Speaking at the company’s Partner Engage 2010 conference at the MGM Grand here, Salem outlined the company’s new vision of protection, both in terms of data protection and threat protection, for identities, for devices and for information.
“A shift is required” in how IT approaches the enterprise, Salem told approximately 400 partners at the event, to a scenario that “revolves around people and information with IT in the middle, bringing that environment together.”
Salem’s argument centers around what he called the “megatrend” of consumerization in the IT sphere, something that has not only gained acceptance but acceleration because of the proliferation of Android and iOS devices in the enterprise, the majority of which have come through as personal devices and not as IT-assigned products.
“We get caught up in point products, but this is about saying ‘how does information need to flow?’” Salem said, adding that the device it’s flowing to becomes irrelevant if you make the conversation about the “people trying to use those devices, and trying to use that information.”
Salem said there are five key enablers to the vision:
- Identity security
- Device security
- Information protection (the company’s legacy and core business on both the security and data protection sides)
- Context and relevance
- Cloud enablement.
That includes an increasing focus on user authentication and data lifecycle protection, providing some clues for recent Symantec acquisitions.
The first three pieces are fairly self-explanatory, but Salem provided additional colour on the latter two.
Context and relevance is about organizing the growing amount of data and organization creates and has to manage “in a useful manner” – identifying what is of value and what has to be kept and for how long it needs to be kept, as well as how quickly it needs to be accessible through its lifetime.
On the cloud side, Salem said it’s about delivering services and building out infrastructure in a “more cost-effective, scalable and easy to manage fashion.”
Salem’s views on hardware were likely to make any hardware or infrastructure-heavy reseller cringe.
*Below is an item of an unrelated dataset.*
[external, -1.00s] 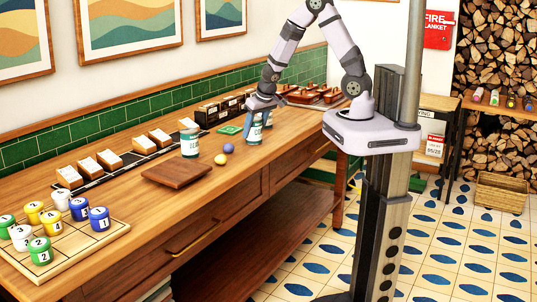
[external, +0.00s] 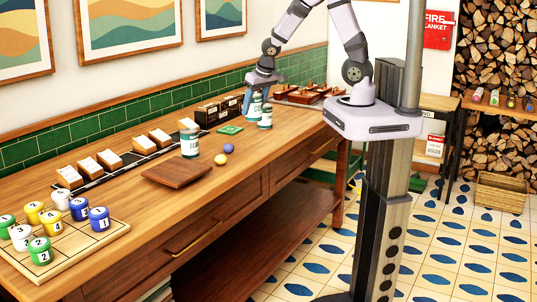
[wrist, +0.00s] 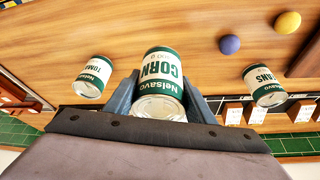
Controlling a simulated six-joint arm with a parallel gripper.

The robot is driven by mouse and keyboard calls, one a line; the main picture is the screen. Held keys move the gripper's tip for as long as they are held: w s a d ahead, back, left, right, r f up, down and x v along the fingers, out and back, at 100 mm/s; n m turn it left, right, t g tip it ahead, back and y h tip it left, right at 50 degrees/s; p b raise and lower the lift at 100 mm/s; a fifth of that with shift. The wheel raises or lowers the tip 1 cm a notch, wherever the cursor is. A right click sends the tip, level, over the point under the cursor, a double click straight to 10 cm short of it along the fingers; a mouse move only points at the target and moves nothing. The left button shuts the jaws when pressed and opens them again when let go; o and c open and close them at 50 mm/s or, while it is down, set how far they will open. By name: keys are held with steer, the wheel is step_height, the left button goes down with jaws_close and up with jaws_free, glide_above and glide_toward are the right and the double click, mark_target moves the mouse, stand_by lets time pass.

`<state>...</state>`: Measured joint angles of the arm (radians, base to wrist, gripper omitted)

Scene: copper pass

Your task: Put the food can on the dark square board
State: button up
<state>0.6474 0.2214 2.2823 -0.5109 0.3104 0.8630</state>
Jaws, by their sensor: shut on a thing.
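My gripper (external: 256,97) is shut on a food can labelled corn (wrist: 160,80), white with a dark green band, and holds it above the far part of the counter. The held can is partly hidden by the fingers in the external view (external: 254,110). A similar can labelled tomato (wrist: 93,76) stands close by, also in the external view (external: 266,118). A third can labelled beans (external: 190,146) stands behind the dark square board; it also shows in the wrist view (wrist: 264,87). The dark square board (external: 177,174) is bare, with its edge at the wrist view's upper right (wrist: 308,57).
A blue-purple ball (external: 228,149) and a yellow ball (external: 220,159) lie between the cans and the board. A board with several coloured pots (external: 77,247) sits at the near left. Labelled blocks line the wall side.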

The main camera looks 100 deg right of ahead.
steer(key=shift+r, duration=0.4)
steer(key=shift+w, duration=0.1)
The chief executive said the company’s goal is “to commoditize the hardware infrastructure, drive all the cost out it” by putting the intelligence in the software.
He puts forth an alternate view to partner opportunity, moving away from point products and towards building out more complete solutions that include shared storage, security, encryption and authentication – in short, it’s a cross-selling play.
“Think about combining products together into a solution that delivers against this vision,” he said.
Salem joked that as a Silicon Valley executive, he was forced to make a cloud-centric pitch because “we all drink the same water out there,” but noted that it is an increasing trend, particularly in the midmarket and below where the idea of outsourcing that which is not core competency is increasingly attractive. More and more of the company’s products, he said, wlll become available in a hosted fashion, with a thin agent on location and a Web management console for the solution provider. He said it’s a message that’s resonating regardless of organization size.
“Whether it’s a big customer or a little customer, they’re looking for ease of installation and a much more service-oriented approach,” Salem said.